A major obstacle in the growth of media center PCs has been providing users with a satisfying television viewing experience. The current major players in this field are software companies such as Microsoft with the media centre functionality of its Windows (XP and Vista) and MythTV which is an open source project. Both of which have had limited success. Where Tivo is different is that it has had success and experience providing PVR subscription/content management services using its own user interface on both dedicated Tivo set-top boxes (STBs) and embedded into payTV operator's own STBs. Subscribers have paid for these services on top of their paid-for content charges.
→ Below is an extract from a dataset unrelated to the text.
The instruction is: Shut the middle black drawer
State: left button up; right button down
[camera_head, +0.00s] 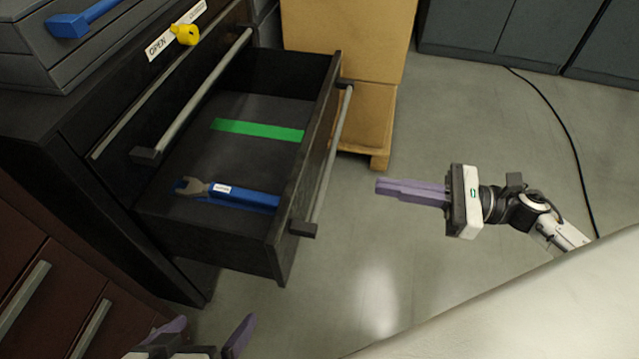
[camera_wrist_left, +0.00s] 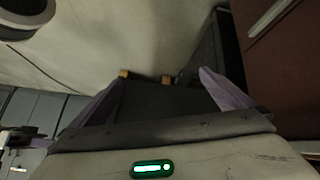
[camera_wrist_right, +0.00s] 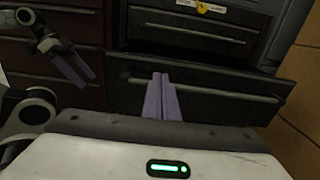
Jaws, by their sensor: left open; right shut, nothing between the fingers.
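The middle black drawer (camera_head: 283,240) stands pulled out from the dark cabinet, with a long grey bar handle (camera_head: 333,150) on its front. A blue-handled wrench (camera_head: 240,197) and a green strip (camera_head: 258,130) lie inside it. My right gripper (camera_head: 379,187) is shut and empty, a little to the right of the drawer front and apart from it in the head view. In the right wrist view its fingers (camera_wrist_right: 161,78) point at the drawer front (camera_wrist_right: 235,109) and overlap the handle in the picture. My left gripper (camera_head: 216,322) is open and empty, below the drawer's near corner in the head view.
A closed drawer with a handle (camera_head: 197,100) sits above, with an OPEN label (camera_head: 175,30) and a yellow tag (camera_head: 185,34). Cardboard boxes (camera_head: 345,40) stand behind the drawer. A brown cabinet (camera_head: 50,290) is at lower left. The floor (camera_head: 400,260) right of the drawer is clear.

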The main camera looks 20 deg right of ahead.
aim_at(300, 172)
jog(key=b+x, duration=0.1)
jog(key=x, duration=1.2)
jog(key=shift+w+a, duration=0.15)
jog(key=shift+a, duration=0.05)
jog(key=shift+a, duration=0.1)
Content is another obstacle and one that Tivo could struggle to overcome. Acquisition of paid-for content requires CAS and Middleware licenses. For example all STBs for German satellite payTV operator Premiere have CAS and Middleware embedded inside them and are sold via retail channels. STB manufacturers wishing to sell STBs for German satellite payTV operator Premiere have to pass a certification process before being allowed to do so and have Premiere's CAS and Middleware embedded in their STBs. The majority of payTV operators that sell their boxes instead of renting them use this model. It's highly unlikely that payTV operators would open there systems as this would leave them vulnerable to content theft which is the exact problem that CAS is supposed to prevent in the first place.

This leaves free-to-air (FTA) content. Most people that receive FTA content don't want to pay for TV or for high value PVR STBs. Those that do are more likely to go to the high street and buy an off the shelf PVR than set up a PC in their living-room and subscribe to a Tivo style service. Viewers watching FTA content on a secondary TV set are even more unlikely to pay for a subscription PVR service. In fact terrestrial analogue switch off has driven the digital STB market much more than the few extra channels viewers gain from having a digital STB.

Tivo has been particularly successful in the US where there are many hundreds of channels. This makes the electronic program guide (EPG) busy and complicated to use. Tivo's product help viewers organise these channels and find the content that they wanted to watch by analysing viewing habits and recommending content and simplifying the EPG. It failed when it launched a similar service in the UK because it did not have the support of the payTV operators and there are only a few tens of FTA channels. The organisation of which does not warrant the subscription fee. There is a similar situation in many countries.

Where Tivo could find success is if they can marry the limited FTA broadcast channels with content available from the internet and integrate their service making this wealth of extra content easily accessible for the viewer.